Items listed in a dataset:
-- START --
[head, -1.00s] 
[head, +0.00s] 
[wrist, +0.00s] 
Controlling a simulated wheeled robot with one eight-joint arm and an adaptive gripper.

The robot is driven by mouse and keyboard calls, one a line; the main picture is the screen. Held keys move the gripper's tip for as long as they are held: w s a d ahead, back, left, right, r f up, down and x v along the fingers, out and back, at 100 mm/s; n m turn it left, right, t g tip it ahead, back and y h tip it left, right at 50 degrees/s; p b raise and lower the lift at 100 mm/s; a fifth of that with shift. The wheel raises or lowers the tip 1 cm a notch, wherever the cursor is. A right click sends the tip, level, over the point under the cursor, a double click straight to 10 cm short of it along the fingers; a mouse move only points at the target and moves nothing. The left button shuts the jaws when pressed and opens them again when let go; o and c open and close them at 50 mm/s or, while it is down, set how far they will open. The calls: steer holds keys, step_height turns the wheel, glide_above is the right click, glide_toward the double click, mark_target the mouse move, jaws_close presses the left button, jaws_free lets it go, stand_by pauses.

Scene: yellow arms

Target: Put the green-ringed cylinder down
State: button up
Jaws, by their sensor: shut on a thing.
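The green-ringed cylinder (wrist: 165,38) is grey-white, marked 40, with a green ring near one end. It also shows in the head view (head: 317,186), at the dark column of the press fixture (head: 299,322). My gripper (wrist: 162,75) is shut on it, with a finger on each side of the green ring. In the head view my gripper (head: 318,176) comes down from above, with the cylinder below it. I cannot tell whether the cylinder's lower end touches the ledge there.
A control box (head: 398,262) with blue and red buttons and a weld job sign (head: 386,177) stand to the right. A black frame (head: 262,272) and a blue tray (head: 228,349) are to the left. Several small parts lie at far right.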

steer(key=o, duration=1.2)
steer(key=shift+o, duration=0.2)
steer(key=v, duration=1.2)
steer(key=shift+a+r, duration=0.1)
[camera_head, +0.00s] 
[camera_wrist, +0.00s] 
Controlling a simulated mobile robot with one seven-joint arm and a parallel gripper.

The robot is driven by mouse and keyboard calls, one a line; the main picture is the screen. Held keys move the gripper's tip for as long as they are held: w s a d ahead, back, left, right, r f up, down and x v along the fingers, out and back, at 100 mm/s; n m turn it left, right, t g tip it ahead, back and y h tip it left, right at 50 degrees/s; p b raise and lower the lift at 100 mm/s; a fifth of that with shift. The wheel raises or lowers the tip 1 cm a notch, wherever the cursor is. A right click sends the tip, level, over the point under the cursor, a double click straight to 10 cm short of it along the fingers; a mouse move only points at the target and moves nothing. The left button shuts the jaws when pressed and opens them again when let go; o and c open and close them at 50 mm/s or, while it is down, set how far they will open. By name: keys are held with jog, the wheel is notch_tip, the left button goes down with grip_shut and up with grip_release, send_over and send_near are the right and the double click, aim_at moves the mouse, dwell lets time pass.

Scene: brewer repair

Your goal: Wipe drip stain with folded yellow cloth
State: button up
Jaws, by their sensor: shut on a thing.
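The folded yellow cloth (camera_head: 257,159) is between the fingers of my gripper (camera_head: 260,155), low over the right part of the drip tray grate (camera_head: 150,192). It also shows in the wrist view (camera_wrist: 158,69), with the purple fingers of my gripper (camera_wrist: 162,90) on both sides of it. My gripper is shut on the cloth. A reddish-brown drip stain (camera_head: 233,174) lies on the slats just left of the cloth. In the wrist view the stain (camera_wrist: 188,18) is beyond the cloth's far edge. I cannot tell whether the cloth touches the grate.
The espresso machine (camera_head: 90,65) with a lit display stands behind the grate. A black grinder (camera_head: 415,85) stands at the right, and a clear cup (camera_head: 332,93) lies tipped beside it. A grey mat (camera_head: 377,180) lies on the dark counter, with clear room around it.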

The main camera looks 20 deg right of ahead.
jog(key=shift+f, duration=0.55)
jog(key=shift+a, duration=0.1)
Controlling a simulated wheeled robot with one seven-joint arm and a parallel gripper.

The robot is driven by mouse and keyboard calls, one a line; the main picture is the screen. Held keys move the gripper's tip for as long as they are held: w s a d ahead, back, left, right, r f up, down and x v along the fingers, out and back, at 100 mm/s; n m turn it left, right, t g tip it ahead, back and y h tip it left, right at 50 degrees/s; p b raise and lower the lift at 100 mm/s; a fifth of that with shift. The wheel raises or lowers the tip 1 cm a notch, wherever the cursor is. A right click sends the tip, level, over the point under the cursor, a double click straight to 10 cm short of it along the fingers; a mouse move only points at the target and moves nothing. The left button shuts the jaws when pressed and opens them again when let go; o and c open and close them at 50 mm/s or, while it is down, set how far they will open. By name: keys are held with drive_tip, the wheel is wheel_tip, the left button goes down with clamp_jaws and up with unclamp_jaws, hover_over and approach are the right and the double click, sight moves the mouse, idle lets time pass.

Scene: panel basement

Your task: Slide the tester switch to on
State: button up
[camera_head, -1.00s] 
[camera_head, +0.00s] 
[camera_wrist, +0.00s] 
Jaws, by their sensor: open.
-- END --
_Set problem_:
Copy every line of the listing that includes the string "Scene".

_Solution to this problem_:
Scene: yellow arms
Scene: brewer repair
Scene: panel basement

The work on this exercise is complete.